* _Provided material_:
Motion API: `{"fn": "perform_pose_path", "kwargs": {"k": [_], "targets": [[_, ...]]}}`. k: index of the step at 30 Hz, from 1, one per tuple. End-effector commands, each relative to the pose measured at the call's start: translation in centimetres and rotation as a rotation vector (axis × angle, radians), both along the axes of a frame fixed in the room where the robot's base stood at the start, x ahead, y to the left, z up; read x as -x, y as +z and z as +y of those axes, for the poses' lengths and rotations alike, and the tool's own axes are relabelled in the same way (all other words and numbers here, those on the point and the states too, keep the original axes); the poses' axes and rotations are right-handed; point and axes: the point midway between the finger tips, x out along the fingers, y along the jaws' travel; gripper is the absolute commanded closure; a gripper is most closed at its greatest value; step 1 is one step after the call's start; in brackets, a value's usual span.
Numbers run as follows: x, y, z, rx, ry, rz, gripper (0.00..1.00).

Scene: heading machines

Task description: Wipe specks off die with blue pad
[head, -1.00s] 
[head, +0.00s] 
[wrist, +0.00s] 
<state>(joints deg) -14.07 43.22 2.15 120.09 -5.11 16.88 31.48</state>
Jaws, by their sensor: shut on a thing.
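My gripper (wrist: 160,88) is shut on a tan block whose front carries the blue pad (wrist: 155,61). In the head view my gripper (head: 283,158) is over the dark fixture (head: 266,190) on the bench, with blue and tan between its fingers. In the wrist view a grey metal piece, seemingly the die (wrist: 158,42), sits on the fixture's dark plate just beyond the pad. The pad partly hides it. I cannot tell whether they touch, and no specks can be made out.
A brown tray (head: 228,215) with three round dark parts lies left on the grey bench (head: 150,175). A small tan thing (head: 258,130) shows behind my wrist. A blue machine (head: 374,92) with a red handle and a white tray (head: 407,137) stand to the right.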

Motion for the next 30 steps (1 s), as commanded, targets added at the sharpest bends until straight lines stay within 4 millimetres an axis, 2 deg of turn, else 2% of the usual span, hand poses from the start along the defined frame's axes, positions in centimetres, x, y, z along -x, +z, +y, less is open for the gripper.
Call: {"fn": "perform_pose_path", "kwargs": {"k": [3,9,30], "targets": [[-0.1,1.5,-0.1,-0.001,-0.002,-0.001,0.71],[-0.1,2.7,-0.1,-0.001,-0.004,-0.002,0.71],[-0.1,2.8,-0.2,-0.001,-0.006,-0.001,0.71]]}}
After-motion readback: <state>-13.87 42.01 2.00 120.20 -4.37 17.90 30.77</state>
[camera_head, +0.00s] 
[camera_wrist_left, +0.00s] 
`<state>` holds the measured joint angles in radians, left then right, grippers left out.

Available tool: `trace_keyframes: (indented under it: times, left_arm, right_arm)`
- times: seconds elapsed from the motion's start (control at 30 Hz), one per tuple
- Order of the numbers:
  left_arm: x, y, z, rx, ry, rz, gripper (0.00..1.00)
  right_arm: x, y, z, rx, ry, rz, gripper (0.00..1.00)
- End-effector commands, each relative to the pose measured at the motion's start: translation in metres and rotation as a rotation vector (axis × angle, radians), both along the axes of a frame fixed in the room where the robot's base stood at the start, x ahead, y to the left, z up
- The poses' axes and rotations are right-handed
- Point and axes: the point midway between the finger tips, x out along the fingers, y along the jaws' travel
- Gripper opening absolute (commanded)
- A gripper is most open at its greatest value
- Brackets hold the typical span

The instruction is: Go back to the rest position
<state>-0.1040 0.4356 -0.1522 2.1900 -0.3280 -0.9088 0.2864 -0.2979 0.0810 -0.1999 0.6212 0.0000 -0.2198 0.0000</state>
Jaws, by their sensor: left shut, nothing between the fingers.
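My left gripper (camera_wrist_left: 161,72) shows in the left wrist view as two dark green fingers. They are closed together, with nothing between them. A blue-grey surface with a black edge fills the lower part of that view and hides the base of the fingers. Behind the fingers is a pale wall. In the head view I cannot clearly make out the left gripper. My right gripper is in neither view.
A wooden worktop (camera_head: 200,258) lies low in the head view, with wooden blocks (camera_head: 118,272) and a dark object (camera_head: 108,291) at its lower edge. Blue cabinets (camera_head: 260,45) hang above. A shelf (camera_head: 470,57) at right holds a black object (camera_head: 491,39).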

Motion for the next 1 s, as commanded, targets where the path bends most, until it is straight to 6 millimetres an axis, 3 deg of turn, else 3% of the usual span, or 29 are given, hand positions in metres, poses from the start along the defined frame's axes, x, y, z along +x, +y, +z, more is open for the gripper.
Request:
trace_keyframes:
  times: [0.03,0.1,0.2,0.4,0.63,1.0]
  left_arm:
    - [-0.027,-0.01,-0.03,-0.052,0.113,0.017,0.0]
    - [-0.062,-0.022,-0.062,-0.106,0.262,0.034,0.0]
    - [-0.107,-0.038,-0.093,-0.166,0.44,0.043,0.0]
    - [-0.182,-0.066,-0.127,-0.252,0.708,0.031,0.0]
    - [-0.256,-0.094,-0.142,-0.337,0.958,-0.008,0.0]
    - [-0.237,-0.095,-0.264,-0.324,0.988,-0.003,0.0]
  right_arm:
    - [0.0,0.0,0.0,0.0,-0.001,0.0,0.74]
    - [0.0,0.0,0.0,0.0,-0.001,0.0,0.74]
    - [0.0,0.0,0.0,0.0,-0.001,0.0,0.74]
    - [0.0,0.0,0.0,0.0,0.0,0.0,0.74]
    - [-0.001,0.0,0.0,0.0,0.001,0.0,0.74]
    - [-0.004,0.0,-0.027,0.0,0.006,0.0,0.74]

* _Work required_:
Copy out each line in the listing that has the word "robot".

* _The completed task_:
Motion API: `{"fn": "perform_pose_path", "kwargs": {"k": [_], "targets": [[_, ...]]}}`. k: index of the step at 30 Hz, from 1, one per tuple. End-effector commands, each relative to the pose measured at the call's start: translation in centimetres and rotation as a rotation vector (axis × angle, radians), both along the axes of a frame fixed in the room where the robot's base stood at the start, x ahead, y to the left, z up; read x as -x, y as +z and z as +y of those axes, for the poses' lengths and rotations alike, and the tool's own axes are relabelled in the same way (all other words and numbers here, those on the point and the states too, keep the original axes); the poses' axes and rotations are right-handed; point and axes: the point midway between the finger tips, x out along the fingers, y along the jaws' travel; gripper is the absolute commanded closure; a gripper is most closed at its greatest value; step 1 is one step after the call's start; in brackets, a value's usual span.
- End-effector commands, each relative to the pose measured at the motion's start: translation in metres and rotation as a rotation vector (axis × angle, radians), both along the axes of a frame fixed in the room where the robot's base stood at the start, x ahead, y to the left, z up

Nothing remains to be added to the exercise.